▸ DATA PROVIDED
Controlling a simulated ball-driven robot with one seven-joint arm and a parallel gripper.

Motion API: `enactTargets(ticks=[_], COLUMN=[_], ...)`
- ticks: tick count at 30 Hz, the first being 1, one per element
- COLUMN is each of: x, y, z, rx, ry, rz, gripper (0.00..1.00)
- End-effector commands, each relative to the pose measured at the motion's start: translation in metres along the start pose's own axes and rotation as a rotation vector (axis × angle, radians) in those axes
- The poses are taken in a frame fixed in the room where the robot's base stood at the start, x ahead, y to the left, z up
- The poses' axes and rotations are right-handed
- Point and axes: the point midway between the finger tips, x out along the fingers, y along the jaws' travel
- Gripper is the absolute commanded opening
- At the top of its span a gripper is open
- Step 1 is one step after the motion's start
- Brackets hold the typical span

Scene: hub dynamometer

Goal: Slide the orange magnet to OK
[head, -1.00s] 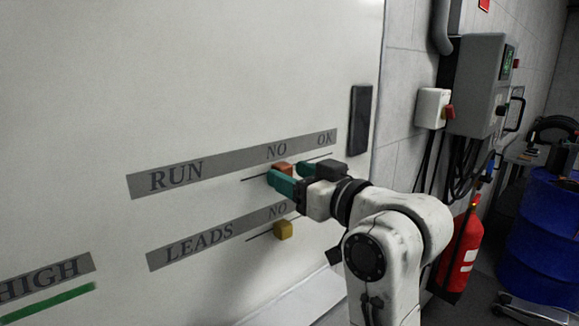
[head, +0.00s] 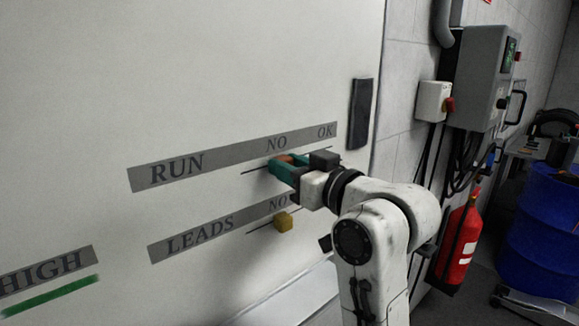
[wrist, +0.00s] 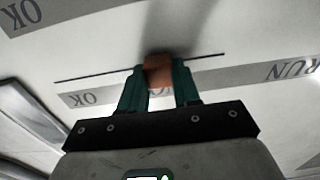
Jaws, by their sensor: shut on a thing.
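The orange magnet (wrist: 158,70) is on the white board, on the thin dark line of the RUN row, at the NO label. In the head view only a little of the magnet (head: 286,158) shows between the teal fingers. My gripper (wrist: 159,80) is shut on the magnet, with one finger on each side. In the head view my gripper (head: 284,168) reaches the board from the right. The OK label (head: 325,131) is at the right end of the RUN strip (head: 225,158), to the right of the magnet.
A yellow magnet (head: 283,221) sits on the LEADS row (head: 187,243) just below my gripper. A dark handle (head: 360,113) stands at the board's right edge. A fire extinguisher (head: 458,245) and blue drum (head: 541,225) are further right. The line toward OK looks clear.

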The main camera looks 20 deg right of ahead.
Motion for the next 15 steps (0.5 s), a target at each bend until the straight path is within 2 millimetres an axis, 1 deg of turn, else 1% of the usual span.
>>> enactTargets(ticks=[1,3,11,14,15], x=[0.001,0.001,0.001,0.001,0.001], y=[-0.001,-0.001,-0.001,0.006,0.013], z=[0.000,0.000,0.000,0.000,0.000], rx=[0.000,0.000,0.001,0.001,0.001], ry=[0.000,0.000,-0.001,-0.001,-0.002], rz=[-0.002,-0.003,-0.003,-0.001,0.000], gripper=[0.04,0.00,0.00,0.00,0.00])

▸ TASK TO CARRY OUT
Using the listing above, return all lines where the word "axis" occurs.

▸ RESULT OF THIS TASK
- End-effector commands, each relative to the pose measured at the motion's start: translation in metres along the start pose's own axes and rotation as a rotation vector (axis × angle, radians) in those axes
Motion for the next 15 steps (0.5 s), a target at each bend until the straight path is within 2 millimetres an axis, 1 deg of turn, else 1% of the usual span.

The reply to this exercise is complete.